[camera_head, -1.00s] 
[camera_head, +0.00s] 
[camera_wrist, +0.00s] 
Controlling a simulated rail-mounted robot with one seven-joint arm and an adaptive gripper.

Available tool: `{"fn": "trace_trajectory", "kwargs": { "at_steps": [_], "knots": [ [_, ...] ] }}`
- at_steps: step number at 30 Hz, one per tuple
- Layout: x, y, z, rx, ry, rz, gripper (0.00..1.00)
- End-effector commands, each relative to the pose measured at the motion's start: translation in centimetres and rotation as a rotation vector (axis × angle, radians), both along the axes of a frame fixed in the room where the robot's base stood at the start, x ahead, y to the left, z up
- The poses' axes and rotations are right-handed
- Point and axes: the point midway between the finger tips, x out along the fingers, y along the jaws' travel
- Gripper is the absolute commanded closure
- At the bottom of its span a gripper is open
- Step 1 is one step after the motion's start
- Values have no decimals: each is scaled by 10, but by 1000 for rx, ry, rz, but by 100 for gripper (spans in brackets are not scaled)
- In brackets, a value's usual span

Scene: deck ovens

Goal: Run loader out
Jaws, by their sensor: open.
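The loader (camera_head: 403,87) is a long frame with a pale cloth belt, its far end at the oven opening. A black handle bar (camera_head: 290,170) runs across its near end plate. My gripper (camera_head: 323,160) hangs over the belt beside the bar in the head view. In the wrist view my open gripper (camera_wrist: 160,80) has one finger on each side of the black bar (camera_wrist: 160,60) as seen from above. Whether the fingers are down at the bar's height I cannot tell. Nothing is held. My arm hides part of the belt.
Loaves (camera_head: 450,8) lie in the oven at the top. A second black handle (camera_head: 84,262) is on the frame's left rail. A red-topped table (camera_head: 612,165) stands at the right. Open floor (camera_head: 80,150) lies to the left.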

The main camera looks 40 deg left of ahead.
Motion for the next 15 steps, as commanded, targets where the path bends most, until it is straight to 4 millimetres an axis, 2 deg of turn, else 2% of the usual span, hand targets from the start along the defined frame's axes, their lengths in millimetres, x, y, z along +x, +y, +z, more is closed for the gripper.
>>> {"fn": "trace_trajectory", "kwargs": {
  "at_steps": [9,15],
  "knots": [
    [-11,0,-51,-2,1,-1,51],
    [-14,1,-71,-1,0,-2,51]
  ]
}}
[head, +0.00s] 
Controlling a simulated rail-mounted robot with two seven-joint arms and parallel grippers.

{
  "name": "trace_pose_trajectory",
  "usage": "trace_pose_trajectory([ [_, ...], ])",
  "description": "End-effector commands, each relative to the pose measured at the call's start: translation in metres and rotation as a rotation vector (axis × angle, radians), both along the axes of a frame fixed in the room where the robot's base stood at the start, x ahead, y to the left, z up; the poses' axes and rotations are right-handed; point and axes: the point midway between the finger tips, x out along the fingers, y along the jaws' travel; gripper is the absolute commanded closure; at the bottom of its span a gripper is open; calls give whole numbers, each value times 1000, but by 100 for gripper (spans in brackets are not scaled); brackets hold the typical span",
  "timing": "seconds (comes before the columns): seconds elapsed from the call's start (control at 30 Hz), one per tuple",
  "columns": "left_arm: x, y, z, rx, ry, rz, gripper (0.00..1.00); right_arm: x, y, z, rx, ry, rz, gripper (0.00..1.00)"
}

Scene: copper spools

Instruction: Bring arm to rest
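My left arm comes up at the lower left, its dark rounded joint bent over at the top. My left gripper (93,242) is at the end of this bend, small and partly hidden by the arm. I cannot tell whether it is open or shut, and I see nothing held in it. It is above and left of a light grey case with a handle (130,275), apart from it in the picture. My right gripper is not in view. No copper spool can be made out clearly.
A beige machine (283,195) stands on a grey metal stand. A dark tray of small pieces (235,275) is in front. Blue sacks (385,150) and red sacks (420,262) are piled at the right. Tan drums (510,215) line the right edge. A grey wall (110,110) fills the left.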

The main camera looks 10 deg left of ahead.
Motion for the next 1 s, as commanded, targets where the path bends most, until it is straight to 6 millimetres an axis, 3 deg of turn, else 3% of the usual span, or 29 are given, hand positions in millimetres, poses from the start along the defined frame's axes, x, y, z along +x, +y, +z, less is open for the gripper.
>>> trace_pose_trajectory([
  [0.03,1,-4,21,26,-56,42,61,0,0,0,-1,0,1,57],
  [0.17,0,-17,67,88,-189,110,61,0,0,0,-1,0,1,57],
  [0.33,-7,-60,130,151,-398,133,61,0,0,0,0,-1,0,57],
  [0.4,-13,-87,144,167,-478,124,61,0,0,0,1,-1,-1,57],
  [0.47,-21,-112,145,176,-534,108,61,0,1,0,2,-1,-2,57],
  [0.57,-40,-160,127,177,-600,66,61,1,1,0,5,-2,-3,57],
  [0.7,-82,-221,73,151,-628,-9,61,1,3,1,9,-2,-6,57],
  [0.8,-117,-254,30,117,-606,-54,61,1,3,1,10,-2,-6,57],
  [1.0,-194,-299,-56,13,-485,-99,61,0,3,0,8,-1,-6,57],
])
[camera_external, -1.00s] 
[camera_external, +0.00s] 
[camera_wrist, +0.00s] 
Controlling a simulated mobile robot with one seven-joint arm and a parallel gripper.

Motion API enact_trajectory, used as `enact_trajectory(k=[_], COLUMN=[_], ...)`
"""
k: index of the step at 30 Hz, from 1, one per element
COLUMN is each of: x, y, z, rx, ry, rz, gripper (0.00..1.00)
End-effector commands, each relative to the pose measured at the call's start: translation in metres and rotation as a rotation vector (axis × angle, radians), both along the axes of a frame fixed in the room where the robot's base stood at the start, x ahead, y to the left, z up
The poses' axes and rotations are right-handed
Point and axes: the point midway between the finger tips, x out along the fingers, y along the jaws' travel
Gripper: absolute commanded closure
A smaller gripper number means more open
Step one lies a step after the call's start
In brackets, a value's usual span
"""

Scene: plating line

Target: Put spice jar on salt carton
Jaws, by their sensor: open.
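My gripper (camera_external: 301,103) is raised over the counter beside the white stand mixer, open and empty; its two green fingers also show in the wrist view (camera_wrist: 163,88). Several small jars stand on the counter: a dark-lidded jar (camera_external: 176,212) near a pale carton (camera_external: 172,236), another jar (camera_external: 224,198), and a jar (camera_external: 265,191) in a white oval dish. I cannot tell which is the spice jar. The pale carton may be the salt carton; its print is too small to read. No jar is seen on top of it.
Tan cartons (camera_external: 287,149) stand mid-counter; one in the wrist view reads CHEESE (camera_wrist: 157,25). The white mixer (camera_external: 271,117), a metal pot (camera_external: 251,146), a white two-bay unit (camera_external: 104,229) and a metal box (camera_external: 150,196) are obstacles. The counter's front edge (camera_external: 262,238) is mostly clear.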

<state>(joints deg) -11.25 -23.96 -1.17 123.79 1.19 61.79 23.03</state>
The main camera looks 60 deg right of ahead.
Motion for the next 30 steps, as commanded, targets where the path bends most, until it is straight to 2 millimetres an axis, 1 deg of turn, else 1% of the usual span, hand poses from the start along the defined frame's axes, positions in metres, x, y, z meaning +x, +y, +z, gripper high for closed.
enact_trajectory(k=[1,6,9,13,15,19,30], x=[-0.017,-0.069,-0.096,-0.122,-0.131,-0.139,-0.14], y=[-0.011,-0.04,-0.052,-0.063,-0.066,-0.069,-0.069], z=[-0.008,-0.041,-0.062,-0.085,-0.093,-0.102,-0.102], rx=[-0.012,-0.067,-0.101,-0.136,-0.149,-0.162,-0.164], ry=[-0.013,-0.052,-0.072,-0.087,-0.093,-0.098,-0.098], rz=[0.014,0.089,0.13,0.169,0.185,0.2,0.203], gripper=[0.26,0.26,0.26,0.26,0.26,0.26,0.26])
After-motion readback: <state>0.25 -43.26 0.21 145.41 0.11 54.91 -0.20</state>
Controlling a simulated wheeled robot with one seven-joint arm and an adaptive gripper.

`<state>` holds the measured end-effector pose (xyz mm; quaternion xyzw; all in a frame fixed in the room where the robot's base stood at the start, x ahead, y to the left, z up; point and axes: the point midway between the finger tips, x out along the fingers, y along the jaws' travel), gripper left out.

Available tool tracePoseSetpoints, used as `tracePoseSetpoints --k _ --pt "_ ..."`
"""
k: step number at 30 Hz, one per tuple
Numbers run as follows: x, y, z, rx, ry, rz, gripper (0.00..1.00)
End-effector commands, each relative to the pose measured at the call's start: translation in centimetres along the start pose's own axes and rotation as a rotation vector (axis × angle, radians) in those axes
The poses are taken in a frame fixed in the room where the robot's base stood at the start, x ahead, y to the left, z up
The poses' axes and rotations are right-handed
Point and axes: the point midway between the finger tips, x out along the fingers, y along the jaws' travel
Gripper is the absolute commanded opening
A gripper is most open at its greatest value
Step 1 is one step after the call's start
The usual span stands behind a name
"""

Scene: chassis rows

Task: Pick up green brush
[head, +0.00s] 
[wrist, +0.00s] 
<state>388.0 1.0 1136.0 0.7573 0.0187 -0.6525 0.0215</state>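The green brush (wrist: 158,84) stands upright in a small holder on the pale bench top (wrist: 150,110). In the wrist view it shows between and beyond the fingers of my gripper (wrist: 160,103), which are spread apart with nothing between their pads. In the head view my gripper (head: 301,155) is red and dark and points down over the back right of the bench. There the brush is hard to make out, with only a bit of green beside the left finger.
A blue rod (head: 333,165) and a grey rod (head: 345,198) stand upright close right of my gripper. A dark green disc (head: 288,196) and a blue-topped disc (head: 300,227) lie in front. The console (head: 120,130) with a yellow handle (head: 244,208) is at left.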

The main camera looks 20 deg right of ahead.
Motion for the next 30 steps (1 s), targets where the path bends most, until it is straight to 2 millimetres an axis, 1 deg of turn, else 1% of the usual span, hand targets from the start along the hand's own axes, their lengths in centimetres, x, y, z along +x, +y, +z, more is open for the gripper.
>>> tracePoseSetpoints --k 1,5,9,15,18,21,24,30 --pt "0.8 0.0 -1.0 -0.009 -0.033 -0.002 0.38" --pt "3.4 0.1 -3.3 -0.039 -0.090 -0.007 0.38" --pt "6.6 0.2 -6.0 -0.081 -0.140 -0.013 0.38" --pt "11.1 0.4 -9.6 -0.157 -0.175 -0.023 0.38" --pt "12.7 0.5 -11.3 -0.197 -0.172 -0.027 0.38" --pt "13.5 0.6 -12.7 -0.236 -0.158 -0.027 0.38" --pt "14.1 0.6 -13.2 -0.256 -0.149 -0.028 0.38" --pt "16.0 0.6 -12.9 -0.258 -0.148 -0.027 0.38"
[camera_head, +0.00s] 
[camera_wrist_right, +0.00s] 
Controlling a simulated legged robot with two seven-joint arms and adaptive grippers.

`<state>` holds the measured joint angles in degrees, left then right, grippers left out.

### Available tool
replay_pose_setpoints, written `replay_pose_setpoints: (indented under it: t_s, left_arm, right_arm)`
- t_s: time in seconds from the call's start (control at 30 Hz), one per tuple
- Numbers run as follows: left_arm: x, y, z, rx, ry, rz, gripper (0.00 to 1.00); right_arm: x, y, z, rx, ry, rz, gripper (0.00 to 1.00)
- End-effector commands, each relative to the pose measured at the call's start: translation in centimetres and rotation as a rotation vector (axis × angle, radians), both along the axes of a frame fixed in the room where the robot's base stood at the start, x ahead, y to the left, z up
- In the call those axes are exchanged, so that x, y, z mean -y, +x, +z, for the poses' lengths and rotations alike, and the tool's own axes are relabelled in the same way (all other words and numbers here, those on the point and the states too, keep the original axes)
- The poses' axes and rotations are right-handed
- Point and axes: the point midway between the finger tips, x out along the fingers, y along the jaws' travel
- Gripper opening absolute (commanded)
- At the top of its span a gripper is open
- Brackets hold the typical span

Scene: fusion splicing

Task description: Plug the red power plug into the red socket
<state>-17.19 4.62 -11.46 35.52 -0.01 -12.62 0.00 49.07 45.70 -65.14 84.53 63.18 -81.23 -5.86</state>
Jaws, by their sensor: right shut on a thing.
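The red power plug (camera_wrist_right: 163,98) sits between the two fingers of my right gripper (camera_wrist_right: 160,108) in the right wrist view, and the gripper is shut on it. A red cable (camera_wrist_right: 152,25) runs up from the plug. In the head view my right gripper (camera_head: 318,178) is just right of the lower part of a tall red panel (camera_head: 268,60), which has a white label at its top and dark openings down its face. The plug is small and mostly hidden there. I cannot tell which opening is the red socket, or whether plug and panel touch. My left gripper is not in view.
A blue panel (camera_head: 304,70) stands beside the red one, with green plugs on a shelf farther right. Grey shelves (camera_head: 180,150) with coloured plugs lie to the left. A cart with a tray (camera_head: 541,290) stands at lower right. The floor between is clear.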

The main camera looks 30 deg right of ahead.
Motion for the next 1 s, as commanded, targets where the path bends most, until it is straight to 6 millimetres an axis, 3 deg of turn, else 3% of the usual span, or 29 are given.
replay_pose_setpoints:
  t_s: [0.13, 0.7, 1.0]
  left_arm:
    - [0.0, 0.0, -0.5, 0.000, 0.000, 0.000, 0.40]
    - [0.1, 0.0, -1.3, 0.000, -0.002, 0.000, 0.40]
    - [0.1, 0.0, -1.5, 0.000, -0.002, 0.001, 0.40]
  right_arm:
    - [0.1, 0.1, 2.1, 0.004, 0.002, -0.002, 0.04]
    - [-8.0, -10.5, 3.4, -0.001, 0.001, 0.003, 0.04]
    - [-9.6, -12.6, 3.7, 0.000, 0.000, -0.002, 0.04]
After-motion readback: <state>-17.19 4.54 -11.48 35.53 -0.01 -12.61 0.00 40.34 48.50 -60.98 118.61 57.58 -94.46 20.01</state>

-- DIRECTIONS --
Above are the records; from them, give again exactly the lines from the one containing "k: index of" through the one containing "Target: Put spice jar on salt carton", both included.

-- ANSWER TO THIS PROBLEM --
k: index of the step at 30 Hz, from 1, one per element
COLUMN is each of: x, y, z, rx, ry, rz, gripper (0.00..1.00)
End-effector commands, each relative to the pose measured at the call's start: translation in metres and rotation as a rotation vector (axis × angle, radians), both along the axes of a frame fixed in the room where the robot's base stood at the start, x ahead, y to the left, z up
The poses' axes and rotations are right-handed
Point and axes: the point midway between the finger tips, x out along the fingers, y along the jaws' travel
Gripper: absolute commanded closure
A smaller gripper number means more open
Step one lies a step after the call's start
In brackets, a value's usual span
"""

Scene: plating line

Target: Put spice jar on salt carton

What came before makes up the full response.